We disagree. When there is a disagreement, finding what you agree with the the first step in finding where the lines of reasoning diverge. Finding common ground is the first step in resolving differences.

> Getting things right is the goal.

Sometimes in software there are judgement calls. Maybe this is one of them, maybe our definitions differ. Sometimes definitions differ because of context or experience. In each case, the terms used are not right or wrong, they are definitions that are useful in the context.

> For which, sometimes one party or the other may have to admit they are wrong - including me.

This is not an "I'm right, you're wrong" situation. By my experience, in my context, what you wrote would be called a "shell solution" in the same sense as the original command-line solution would be called a "shell solution."

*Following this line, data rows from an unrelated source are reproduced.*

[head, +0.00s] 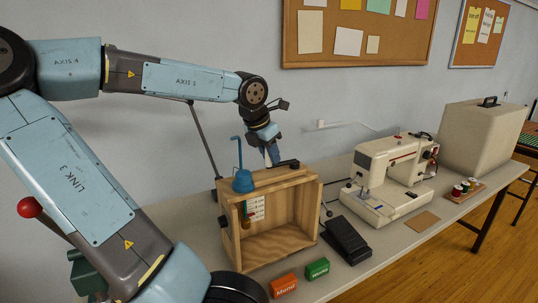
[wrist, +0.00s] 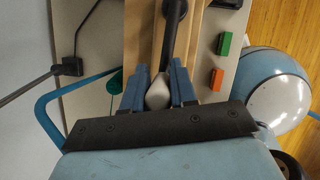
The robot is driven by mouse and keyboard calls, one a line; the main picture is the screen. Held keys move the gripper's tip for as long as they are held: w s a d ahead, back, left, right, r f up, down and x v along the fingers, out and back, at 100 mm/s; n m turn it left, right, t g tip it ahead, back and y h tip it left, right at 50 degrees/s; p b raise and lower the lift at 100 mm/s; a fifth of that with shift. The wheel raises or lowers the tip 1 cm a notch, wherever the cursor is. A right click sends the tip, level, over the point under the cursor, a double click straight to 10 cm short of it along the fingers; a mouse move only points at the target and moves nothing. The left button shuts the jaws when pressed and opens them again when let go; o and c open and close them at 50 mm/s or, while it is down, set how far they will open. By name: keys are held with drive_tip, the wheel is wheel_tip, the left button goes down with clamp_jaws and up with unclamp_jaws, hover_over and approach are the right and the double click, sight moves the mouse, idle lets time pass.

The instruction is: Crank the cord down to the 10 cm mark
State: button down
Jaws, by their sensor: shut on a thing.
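A wooden box frame (head: 268,248) with an open front stands on the table. Inside its left part hangs a small white card (head: 257,208) with marks, too small to read. A dark narrow piece (head: 246,221) shows beside the card; I cannot tell whether it hangs on the cord. A dark crank arm (head: 288,163) lies over the box top, and it also shows in the wrist view (wrist: 172,40). My gripper (head: 272,156) is above the box. In the wrist view its blue fingers (wrist: 157,88) are shut on the crank's pale knob (wrist: 158,94).
A blue piece with a bent rod (head: 243,182) is at the box's top left. Orange (head: 284,285) and green (head: 317,268) blocks lie in front. A black pedal (head: 346,238), a sewing machine (head: 388,180) and a beige case (head: 482,138) stand to the right.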

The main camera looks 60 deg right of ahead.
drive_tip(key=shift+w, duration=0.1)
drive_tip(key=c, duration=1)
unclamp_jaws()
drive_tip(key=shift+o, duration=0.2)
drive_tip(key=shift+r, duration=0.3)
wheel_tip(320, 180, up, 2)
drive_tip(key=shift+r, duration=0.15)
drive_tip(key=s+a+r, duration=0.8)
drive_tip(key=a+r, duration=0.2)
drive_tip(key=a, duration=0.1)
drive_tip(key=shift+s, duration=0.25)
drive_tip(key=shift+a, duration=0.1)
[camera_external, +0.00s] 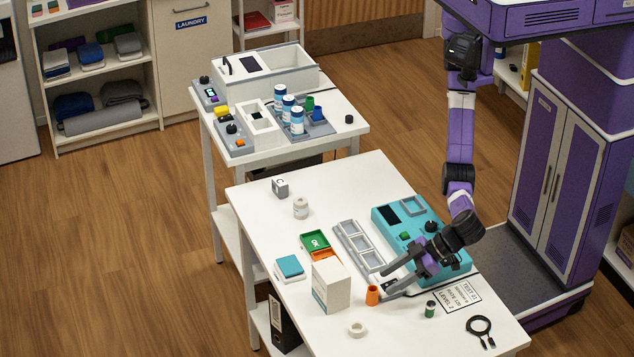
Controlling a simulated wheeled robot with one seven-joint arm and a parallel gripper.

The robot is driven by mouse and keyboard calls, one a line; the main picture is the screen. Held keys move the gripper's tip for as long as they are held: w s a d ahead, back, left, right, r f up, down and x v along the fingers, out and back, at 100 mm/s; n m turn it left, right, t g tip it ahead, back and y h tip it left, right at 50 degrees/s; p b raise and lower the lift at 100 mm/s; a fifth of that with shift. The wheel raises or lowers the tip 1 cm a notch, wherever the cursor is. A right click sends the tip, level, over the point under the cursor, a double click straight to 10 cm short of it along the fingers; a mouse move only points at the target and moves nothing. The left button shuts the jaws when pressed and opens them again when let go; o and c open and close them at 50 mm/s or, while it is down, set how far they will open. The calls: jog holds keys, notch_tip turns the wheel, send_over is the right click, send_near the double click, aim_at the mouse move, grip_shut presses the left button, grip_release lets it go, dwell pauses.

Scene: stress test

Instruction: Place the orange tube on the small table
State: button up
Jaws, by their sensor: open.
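The orange tube (372,296) stands upright on the front white table (290,217), right of a tall white box. My gripper (385,281) is open and empty, low over the front table. Its fingers point left, and the lower fingertip is just right of the tube. I cannot tell whether it touches the tube. A smaller-looking white table (343,113) stands behind, holding devices and bottles.
A teal device (385,219), grey tray (349,240) and white box (331,285) crowd the front table around my gripper. A green-capped vial (430,309), white ring (356,329) and black loop (479,325) lie nearer the front. The front table's back left is mostly clear.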

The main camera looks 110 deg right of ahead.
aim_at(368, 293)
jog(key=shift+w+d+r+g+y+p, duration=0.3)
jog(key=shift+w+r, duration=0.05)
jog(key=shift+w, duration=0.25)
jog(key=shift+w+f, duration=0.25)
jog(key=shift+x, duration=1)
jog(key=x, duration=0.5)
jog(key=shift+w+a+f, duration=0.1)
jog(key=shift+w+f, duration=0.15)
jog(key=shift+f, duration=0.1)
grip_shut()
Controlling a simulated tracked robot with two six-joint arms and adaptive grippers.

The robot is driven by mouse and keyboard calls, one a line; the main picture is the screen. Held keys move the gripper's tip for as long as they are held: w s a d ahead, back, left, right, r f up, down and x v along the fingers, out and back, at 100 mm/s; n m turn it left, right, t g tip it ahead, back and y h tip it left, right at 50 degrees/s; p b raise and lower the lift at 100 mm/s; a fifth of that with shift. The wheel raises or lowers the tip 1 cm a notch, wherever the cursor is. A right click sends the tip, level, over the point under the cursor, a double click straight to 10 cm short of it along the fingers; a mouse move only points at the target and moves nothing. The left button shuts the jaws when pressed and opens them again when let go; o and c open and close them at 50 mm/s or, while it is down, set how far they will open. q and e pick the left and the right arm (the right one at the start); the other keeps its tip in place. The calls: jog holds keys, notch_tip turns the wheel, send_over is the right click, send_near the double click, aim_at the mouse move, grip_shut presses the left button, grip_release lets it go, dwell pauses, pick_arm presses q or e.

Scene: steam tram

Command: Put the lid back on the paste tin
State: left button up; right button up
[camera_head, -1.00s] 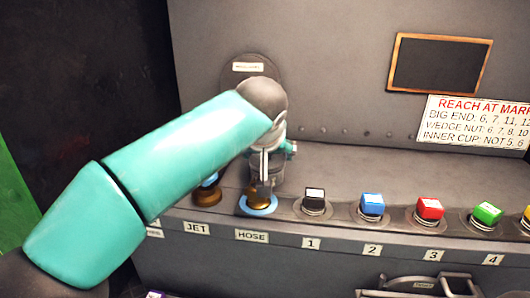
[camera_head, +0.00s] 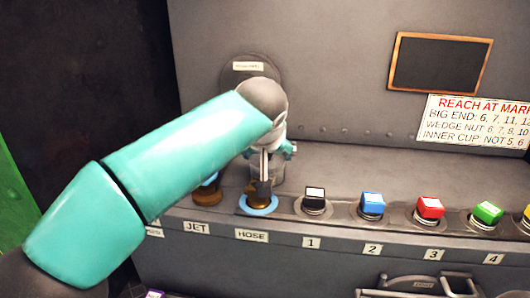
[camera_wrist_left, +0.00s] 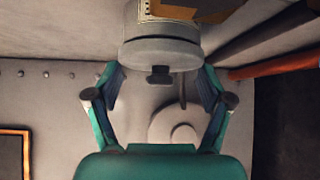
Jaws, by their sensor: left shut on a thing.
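My left gripper (camera_wrist_left: 162,88) has its two fingers closed on the sides of a grey round lid (camera_wrist_left: 160,52) with a small dark knob. Beyond the lid, a cream-marked body (camera_wrist_left: 165,10), perhaps the paste tin, shows at the top edge of the left wrist view. I cannot tell whether the lid is seated on it. In the head view my left gripper (camera_head: 265,165) is low over the grey ledge, behind the HOSE label, and partly hidden by my own arm. My right gripper is not in view.
A brass piece on a blue ring (camera_head: 258,204) stands at HOSE, and another brass piece (camera_head: 207,194) at JET. Coloured blocks, including blue (camera_head: 372,203) and red (camera_head: 430,208), line the ledge front to the right. The ledge (camera_head: 380,165) behind them is clear.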

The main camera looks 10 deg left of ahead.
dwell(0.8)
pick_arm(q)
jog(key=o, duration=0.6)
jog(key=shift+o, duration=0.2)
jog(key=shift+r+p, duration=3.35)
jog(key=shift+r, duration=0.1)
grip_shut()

You think that invoking AWK from the command line means that it's still a command-line script. Your definition of the terms means that you accept that invoking AWK still lets you call it a "shell solution."

I think that is fundamentally and structurally different from using command line utilities such as tr, sed, sort, and uniq.

So my position is clear - your solution that you call "shell" is not, in my opinion, just "shell". To me, your solution is an AWK solution, and you feed the output from your AWK program through shell utilities.

You are using the terms in a manner that is different from how I'm using them, that much is now clear.

Do you agree that you have written a shell script that invokes a program written in AWK?

Would it be different if you wrote a shell script that invoked a C program by calling a C interpreter? Would you still call it a "shell solution to the problem?"

Does it matter? Really? I've made clear why I've said that I don't class your solution as being shell, why do you care?